If we follow the recommendations of The Chicago Network, we should also expect that women's leadership organizations will also "Develop metrics and regular reporting to leaders on the progress toward goals" [recommendation #5]. Should we not expect to apply the same performance standards to women's organizations? Are they succeeding? How are we measuring their success? Do we measure nonprofit women's leadership success by the dollar amounts that they have thrown at the problem? Or do we measure their perfomance by "metrics and regular reporting of their results" -- in the development and promotion of women to executive ranks -- everywhere?

The argument is often made that "women value other things" in the marketplace more highly than they do the traditional financial performance measures, as men in corporate life do. If this is the case, what would motivate corporations to turn the keys of their store over to women who don't perceive that the business should succeed by the same profit standards as men expect and as the women who feed at their table also expect?

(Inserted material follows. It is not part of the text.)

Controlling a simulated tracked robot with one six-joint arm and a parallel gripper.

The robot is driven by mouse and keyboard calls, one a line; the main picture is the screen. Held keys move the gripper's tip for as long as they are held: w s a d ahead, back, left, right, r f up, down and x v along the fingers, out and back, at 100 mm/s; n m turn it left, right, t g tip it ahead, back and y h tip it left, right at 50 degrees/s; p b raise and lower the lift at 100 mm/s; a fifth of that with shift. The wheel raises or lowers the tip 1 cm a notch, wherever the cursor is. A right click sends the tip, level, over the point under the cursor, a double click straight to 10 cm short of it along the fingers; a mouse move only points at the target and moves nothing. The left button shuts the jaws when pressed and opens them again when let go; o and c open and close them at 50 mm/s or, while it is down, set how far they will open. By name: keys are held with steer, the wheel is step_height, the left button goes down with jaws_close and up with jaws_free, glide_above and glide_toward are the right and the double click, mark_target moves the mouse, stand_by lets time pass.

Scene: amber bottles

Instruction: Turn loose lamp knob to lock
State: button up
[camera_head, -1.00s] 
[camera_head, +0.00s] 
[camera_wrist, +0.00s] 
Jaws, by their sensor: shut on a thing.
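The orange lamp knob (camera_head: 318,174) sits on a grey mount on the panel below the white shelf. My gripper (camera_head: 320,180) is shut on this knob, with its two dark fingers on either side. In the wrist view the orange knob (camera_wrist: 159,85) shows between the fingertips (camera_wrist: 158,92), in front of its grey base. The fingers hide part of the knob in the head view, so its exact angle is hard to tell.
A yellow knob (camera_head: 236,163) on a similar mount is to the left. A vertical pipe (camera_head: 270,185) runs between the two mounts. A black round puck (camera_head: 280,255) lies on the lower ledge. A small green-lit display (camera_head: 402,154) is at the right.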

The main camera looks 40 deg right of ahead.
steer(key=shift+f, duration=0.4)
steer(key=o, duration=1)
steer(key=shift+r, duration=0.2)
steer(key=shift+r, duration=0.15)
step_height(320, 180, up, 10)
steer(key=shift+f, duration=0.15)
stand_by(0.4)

Most of us all want more women and people of diverse, independent backgrounds to succeed, to make it to the top executive ranks and to make it to top board-level decision-making positions in our economic marketplace. But, this is not a prom where the girls are just waiting to be invited to dance.

This is a marathon where women have to train and condition themselves for the long-distance challenges which they will face. There is no question that women can do this, just as they can run great marathons on a par with the best, play competitive sports like tennis and golf on a par with the best, and lead great companies and organizations -- just like anyone else in this economy.

No excuses -- women can do it. The more important question, today, is whether women WANT this enough to take the action necessary to accomplish their goals.

Note: The statistics and the recommendations are those of The Chicago Network 2005 Census (CHICAGO, Jan. 22, 2006). The interpretation and opinions are entirely mine.